EXTRACTED DATA:
=====

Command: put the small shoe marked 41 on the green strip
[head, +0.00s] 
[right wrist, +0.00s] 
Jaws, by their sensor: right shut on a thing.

=====

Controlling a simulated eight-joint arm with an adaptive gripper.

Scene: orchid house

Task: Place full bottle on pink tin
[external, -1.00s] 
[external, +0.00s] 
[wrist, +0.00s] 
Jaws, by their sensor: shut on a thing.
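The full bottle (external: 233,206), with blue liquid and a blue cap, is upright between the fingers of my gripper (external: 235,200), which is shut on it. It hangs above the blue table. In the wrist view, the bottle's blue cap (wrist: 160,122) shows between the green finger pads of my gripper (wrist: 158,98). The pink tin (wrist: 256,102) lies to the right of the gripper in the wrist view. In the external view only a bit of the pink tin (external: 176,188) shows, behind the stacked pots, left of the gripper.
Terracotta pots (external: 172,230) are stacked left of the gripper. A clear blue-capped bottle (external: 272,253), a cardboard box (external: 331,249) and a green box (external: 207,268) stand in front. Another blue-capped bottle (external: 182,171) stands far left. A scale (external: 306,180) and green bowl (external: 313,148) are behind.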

=====

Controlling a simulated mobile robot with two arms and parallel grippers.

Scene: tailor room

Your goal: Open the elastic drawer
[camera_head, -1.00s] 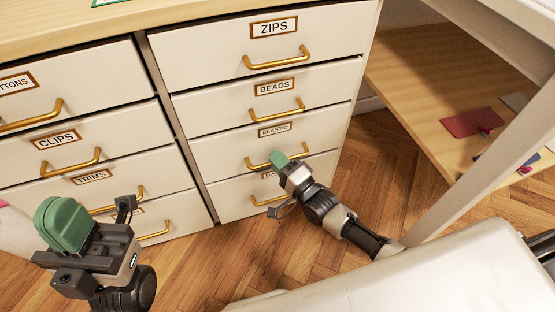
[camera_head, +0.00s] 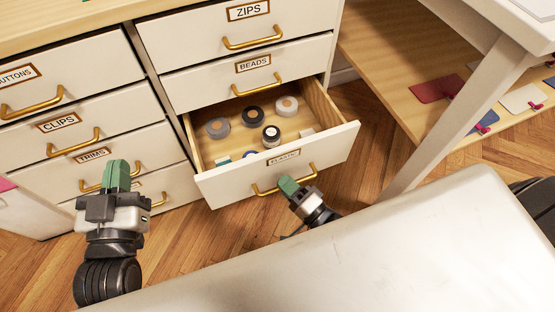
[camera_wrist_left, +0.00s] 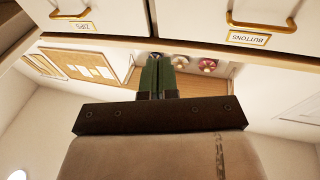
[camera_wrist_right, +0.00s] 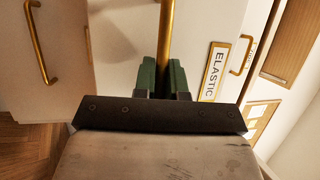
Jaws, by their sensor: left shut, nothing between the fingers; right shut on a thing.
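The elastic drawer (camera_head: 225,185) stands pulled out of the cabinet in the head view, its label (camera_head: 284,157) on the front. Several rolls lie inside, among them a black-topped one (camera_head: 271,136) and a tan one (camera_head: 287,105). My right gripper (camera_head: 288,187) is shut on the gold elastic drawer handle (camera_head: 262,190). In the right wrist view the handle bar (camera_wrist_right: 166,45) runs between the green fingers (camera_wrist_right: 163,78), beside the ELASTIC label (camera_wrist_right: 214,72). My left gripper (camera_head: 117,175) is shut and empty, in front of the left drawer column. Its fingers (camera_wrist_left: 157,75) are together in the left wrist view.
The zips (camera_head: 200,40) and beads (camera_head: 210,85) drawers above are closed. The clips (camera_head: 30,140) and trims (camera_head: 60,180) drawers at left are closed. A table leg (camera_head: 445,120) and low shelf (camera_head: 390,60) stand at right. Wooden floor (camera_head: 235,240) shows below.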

=====

YOUR GOAL:
Copy out precisely the lines from the line with "Scene: orchid house" to the line with "[wrist, +0.00s]" in the material above, including those two lines and omitting all the rest.

WORKED ANSWER:
Scene: orchid house

Task: Place full bottle on pink tin
[external, -1.00s] 
[external, +0.00s] 
[wrist, +0.00s] 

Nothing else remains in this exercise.